PROBLEM TO SOLVE
What is the number of lines containing "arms"? Give only that number.

╭─ RAW DATA

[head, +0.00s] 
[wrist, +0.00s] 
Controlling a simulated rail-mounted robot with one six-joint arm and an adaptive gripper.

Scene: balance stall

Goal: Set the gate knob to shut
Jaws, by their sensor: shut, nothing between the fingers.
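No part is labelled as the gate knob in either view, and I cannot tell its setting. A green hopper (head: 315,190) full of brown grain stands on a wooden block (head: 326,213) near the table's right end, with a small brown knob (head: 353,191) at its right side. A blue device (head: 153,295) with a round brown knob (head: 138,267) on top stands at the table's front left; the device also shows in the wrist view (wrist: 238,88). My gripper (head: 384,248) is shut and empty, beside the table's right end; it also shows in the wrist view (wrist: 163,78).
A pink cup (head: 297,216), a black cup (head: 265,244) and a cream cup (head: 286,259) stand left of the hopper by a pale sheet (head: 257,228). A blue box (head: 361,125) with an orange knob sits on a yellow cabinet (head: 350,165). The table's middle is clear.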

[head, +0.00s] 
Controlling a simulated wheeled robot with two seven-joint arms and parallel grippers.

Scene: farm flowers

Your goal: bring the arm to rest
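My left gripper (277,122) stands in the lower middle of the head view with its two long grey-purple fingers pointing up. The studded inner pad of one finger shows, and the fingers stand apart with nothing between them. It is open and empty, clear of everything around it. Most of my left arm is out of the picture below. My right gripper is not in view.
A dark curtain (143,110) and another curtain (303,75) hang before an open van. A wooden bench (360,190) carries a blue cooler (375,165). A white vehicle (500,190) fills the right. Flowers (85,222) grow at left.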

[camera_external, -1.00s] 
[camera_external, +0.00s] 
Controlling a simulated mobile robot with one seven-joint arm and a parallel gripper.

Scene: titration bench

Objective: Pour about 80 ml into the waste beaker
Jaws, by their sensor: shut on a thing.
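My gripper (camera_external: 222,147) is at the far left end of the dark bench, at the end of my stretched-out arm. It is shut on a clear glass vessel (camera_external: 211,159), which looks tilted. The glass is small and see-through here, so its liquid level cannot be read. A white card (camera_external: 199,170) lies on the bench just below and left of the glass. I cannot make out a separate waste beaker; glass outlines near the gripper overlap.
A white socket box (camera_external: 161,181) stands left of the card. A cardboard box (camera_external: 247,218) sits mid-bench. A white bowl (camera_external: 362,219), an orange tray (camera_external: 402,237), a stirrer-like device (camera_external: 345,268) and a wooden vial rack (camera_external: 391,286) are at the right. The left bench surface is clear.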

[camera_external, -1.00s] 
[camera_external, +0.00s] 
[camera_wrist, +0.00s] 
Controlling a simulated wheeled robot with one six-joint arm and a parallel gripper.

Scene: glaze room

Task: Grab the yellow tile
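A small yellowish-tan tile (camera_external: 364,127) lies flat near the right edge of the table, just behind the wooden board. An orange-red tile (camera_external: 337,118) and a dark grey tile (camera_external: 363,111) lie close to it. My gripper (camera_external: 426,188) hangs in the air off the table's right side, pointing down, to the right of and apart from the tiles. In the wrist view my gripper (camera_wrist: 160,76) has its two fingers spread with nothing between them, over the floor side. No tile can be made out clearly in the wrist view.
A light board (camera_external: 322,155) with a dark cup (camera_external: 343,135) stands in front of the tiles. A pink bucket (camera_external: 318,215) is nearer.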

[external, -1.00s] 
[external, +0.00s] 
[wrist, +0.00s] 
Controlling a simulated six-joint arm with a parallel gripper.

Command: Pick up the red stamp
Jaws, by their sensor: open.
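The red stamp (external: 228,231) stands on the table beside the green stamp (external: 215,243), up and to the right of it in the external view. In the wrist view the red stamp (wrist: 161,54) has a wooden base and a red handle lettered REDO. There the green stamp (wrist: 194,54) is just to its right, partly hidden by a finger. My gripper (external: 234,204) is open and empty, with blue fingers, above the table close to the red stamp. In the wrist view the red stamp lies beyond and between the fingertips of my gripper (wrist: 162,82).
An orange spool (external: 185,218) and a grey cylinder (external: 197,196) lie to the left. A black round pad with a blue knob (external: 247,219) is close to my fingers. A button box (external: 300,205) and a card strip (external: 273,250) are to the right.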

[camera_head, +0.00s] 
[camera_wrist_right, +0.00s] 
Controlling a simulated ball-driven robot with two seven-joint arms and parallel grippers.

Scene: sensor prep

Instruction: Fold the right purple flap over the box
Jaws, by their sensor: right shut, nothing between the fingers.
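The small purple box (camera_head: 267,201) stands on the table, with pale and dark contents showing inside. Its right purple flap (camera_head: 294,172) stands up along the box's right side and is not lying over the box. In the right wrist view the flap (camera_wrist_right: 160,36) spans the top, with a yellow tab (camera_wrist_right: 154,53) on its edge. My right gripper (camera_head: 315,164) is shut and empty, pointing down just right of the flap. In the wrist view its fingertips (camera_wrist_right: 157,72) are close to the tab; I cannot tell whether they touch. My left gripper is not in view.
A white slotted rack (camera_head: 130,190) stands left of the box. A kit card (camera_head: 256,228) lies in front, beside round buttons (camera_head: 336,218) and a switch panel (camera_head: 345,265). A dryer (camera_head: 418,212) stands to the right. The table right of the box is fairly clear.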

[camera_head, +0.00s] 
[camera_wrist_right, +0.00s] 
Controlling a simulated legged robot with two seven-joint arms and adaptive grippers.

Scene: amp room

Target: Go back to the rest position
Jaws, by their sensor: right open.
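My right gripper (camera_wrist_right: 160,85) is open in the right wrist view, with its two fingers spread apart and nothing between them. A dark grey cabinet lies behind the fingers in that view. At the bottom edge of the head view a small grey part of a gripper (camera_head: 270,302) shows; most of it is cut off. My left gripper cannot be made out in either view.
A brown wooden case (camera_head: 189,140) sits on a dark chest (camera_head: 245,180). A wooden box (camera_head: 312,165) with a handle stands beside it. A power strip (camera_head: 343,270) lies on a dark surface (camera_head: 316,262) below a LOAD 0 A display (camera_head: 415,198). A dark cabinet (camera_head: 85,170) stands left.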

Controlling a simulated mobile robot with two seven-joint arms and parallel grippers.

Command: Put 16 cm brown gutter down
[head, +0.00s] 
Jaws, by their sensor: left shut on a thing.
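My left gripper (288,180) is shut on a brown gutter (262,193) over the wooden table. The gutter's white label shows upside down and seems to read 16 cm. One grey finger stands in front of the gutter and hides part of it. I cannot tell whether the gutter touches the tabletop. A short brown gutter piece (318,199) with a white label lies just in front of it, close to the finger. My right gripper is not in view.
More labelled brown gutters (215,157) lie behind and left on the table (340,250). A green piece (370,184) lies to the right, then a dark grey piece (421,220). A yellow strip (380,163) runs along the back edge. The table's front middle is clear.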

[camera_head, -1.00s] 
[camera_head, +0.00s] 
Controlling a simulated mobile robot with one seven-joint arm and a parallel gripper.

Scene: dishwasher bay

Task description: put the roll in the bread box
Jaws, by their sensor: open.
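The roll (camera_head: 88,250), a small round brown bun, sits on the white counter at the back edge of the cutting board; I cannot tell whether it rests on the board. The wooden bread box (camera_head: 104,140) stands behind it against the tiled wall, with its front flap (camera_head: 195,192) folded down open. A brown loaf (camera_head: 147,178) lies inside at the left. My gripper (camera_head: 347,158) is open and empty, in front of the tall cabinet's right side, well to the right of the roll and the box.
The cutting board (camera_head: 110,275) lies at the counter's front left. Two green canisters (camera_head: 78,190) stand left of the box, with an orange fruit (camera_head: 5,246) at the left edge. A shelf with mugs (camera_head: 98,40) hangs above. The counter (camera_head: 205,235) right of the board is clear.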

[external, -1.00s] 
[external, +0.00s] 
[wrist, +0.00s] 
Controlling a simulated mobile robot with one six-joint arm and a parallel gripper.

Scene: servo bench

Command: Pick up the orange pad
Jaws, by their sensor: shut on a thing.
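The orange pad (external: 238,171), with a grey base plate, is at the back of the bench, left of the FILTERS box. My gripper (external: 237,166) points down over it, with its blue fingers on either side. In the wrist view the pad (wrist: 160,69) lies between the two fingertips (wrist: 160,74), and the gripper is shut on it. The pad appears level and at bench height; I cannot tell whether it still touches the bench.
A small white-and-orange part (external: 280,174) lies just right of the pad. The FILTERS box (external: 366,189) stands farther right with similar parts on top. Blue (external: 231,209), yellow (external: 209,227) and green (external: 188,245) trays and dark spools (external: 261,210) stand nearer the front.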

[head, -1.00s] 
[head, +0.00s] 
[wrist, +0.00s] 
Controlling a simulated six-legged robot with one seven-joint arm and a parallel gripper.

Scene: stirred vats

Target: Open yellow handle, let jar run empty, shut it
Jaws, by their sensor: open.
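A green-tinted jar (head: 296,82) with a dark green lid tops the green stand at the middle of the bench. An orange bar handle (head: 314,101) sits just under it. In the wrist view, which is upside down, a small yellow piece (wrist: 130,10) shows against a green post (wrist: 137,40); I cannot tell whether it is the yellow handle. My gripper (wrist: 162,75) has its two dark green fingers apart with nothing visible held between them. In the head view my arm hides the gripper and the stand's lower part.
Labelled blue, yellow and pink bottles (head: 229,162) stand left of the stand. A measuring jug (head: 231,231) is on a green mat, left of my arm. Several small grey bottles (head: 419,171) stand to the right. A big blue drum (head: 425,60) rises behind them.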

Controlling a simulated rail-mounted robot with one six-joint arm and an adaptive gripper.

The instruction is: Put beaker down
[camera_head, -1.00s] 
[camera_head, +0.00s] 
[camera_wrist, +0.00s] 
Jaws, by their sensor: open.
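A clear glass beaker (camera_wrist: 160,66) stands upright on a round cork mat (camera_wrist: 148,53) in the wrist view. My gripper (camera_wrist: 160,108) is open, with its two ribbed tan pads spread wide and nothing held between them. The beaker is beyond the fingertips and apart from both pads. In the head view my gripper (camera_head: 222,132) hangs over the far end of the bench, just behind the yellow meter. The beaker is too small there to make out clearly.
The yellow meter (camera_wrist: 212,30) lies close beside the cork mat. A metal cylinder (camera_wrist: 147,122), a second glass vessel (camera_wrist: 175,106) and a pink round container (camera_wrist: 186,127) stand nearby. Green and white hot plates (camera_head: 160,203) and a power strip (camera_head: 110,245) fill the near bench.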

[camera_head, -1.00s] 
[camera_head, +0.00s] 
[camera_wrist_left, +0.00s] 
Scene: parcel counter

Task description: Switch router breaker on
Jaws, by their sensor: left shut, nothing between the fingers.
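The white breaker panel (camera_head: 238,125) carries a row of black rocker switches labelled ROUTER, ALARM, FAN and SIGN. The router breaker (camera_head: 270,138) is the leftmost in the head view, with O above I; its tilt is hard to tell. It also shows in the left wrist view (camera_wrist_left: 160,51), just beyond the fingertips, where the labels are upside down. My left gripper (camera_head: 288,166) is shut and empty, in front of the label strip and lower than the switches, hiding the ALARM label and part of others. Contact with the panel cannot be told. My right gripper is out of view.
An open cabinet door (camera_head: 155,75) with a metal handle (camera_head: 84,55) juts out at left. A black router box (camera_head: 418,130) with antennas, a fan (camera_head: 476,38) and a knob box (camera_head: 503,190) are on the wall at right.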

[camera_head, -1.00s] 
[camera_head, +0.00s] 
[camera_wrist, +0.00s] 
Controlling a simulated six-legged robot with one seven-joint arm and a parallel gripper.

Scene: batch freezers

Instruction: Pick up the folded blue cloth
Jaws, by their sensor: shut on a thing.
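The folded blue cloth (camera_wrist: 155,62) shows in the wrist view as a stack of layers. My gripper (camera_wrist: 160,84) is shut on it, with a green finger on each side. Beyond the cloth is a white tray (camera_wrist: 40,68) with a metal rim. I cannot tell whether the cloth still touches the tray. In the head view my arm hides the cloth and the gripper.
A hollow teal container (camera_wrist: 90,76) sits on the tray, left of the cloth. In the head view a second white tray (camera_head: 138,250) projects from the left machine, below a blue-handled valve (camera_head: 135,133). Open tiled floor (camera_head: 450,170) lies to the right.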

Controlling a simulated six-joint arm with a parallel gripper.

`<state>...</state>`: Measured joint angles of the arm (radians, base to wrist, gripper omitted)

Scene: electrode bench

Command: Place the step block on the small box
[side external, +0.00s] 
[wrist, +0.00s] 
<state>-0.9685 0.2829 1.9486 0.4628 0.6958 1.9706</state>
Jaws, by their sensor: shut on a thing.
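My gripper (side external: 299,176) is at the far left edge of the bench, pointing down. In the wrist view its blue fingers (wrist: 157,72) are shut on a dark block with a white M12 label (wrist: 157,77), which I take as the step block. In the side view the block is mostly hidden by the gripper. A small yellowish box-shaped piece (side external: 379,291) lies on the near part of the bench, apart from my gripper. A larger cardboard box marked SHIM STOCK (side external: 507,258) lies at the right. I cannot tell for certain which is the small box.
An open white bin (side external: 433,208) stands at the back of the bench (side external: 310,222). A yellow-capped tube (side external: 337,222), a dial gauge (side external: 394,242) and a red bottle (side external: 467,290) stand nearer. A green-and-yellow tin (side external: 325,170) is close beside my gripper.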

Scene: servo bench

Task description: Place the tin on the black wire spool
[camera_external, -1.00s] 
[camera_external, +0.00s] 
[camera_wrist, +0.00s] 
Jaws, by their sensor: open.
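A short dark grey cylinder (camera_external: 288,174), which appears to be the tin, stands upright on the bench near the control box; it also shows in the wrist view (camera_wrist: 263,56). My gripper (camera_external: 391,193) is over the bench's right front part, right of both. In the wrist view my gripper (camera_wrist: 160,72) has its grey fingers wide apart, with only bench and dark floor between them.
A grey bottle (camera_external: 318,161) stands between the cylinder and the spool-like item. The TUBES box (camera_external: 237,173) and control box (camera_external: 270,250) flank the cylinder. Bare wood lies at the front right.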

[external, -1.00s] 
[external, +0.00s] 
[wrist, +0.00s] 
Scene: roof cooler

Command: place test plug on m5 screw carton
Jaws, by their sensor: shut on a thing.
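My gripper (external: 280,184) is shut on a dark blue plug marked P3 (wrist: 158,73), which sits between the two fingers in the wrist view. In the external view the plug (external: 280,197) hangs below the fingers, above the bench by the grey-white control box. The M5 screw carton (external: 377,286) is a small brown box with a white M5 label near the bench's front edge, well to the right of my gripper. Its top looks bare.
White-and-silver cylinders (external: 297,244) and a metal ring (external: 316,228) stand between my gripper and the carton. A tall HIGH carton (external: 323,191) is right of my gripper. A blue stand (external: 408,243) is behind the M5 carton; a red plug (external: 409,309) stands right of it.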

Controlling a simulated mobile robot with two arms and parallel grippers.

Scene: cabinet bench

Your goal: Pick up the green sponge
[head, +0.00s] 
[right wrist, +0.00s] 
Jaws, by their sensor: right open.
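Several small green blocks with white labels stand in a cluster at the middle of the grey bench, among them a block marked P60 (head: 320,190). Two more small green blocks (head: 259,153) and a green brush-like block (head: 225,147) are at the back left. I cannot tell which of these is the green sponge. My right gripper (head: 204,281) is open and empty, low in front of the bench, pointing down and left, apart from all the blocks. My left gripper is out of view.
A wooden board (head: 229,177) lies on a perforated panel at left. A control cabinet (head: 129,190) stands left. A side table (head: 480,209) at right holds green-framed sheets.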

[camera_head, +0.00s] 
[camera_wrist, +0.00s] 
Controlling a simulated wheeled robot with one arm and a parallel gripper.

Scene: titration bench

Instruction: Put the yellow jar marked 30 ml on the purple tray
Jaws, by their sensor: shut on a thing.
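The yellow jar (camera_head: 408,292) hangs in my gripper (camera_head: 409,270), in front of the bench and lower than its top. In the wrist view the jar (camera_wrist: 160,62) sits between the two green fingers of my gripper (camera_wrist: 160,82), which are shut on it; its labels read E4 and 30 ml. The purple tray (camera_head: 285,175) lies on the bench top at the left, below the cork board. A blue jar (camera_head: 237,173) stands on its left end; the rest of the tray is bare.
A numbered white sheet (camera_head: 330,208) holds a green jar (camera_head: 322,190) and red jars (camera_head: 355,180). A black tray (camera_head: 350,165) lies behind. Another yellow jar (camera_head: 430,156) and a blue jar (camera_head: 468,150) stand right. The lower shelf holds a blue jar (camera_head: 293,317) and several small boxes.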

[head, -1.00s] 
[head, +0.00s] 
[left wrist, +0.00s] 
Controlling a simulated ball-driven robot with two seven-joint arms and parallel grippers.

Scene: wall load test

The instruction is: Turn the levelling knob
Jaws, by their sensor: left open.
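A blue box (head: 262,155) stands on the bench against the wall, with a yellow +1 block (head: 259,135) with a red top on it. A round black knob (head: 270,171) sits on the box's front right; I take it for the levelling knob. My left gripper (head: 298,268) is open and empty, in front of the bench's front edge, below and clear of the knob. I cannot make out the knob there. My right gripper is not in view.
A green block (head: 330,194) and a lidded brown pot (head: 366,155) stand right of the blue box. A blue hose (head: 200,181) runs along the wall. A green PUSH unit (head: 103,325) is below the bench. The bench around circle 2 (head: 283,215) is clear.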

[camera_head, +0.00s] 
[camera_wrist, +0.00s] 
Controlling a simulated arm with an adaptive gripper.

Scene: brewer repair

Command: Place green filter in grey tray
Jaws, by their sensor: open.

╰─

EXERCISE ANSWER
6